Market research, he said, indicates an existing demand for satellite TV service among 10 percent to 15 percent of TV households nationally, or 10 to 15 million potential subscribers.
DirecTV's break-even point is 3 million subscribers, which they expect to achieve by the end of 1996, and another 7 million by the end of the century.
"I think that's a pretty ambitious goal," said Becky Diercks, program director of wireless research with the Business Research Group.
Only two kinds of technology have attracted a 10 million customer base in less than a decade, she said, VCRs and cellular phones.
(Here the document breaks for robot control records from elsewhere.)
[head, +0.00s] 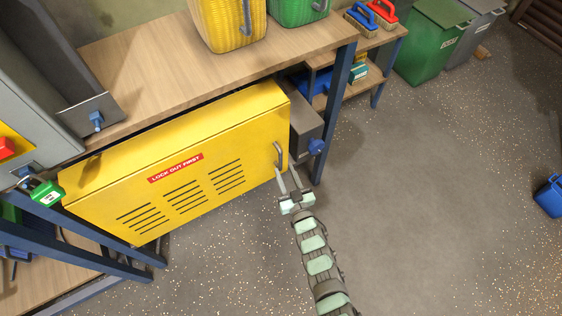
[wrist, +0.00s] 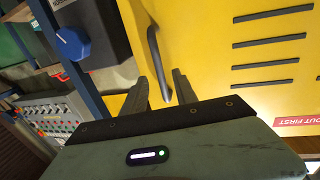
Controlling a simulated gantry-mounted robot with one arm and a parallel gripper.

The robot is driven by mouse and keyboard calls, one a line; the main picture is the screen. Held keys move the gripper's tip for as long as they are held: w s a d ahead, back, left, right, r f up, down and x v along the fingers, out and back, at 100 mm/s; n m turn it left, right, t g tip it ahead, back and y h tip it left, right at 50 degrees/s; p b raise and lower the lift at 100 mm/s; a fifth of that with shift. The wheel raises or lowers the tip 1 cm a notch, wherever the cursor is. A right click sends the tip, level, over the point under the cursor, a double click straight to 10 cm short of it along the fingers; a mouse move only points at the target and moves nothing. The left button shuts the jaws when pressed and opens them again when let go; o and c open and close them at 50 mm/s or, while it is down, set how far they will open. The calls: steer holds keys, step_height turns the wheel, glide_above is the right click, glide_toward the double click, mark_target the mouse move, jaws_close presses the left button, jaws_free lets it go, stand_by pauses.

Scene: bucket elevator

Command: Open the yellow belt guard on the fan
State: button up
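The yellow belt guard (head: 150,165) is a long shut box under the bench, with vent slots and a red "LOCK OUT FIRST" label (head: 176,168). Its grey bar handle (head: 278,155) is upright at the right end of its front face. My gripper (head: 286,171) is at the handle's lower end, fingers apart. In the wrist view the handle (wrist: 154,55) runs down between the two open fingers of my gripper (wrist: 160,78). I cannot tell whether either finger touches it. The guard's yellow face (wrist: 215,60) fills the right of that view.
A grey box with a blue knob (head: 316,146) sits just right of the guard, beside a blue bench leg (head: 338,110). A green padlock (head: 46,192) hangs at the guard's left end. Yellow and green containers stand on the bench (head: 140,50).

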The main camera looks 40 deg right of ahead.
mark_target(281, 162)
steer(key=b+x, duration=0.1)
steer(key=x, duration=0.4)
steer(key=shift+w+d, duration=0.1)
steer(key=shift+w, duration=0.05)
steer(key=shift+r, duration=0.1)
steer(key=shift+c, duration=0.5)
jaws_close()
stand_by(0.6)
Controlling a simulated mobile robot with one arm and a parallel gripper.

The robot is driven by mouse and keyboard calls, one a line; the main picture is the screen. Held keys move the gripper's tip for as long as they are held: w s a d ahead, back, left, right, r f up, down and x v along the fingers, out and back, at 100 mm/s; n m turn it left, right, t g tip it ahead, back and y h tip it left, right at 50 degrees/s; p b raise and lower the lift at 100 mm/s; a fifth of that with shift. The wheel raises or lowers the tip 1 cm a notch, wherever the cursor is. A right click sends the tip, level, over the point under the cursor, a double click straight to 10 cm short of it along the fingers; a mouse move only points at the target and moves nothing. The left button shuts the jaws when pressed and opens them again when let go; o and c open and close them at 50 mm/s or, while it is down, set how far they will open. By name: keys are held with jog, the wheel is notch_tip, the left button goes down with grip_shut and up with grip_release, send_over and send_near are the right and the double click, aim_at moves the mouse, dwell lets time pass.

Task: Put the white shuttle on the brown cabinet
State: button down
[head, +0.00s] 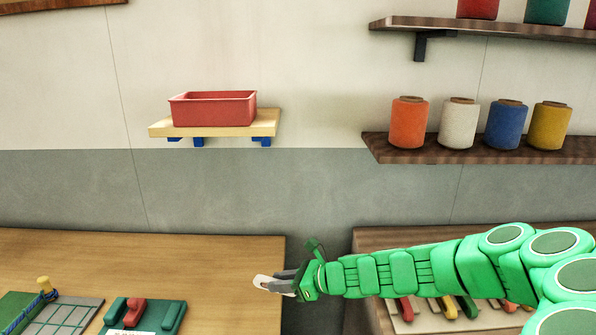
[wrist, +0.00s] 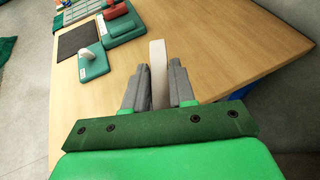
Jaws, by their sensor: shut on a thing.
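The white shuttle (head: 263,281) is held in my gripper (head: 280,283), at the right edge of the light wooden table in the head view. In the wrist view the shuttle (wrist: 158,62) stands out between the two grey fingers of my gripper (wrist: 155,80), above the table top. The fingers are shut on it. A brown wooden unit (head: 385,238), which looks like the brown cabinet, stands at the lower right in the head view. My arm crosses in front of it and hides much of its top.
The light wooden table (head: 200,262) holds green fixtures (head: 165,316) at left. A gap separates it from the brown unit. Several coloured-handled tools (head: 447,306) lie in the unit's area. A wall shelf (head: 160,130) bears a red bin (head: 212,110); another shelf (head: 480,153) bears several spools.

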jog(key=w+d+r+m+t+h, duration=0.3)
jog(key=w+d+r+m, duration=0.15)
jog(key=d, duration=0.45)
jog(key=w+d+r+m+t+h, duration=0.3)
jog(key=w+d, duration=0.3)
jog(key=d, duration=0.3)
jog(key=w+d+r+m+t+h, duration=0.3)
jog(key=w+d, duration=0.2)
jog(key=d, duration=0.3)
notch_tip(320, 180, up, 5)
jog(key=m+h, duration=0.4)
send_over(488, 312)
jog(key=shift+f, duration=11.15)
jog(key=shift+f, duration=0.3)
"We are projecting a 10 million subscriber base by 2000," said Richard Dore, a spokesman for GM Hughes Electronics. "At those levels, we will double what GM Hughes Electronics is making now, which is in the $800-900 million range."
But for GM Hughes to reap these rewards, they will have to convince millions of people to cough up $700 for a DirecTV system. Is that a realistic expectation?
"Absolutely," said Bracken. "We have done a lot of research that indicated $700 in the consumer electronics world is reasonable and affordable for the target audience we are going after."
Not everyone is so sure.
"If somebody is going to shell out $700 bucks and then a monthly fee, unless they offer something compelling, they (consumers) will just not buy that," said Diercks, who believes DirecTV may be better suited for rural areas where interactive telcos and cable companies fear to tread.
"I think the technology is viable, the question is the penetration they can achieve," said William Gaik, an analyst with Deloitte & Touche. "It is clearly going to be more of a marketing than a technology challenge."
And Gaik is also not so sure marketing a $700 up-front charge will be all that easy. "It seems like a pretty hefty front-end cost," he said. "It may be worth it."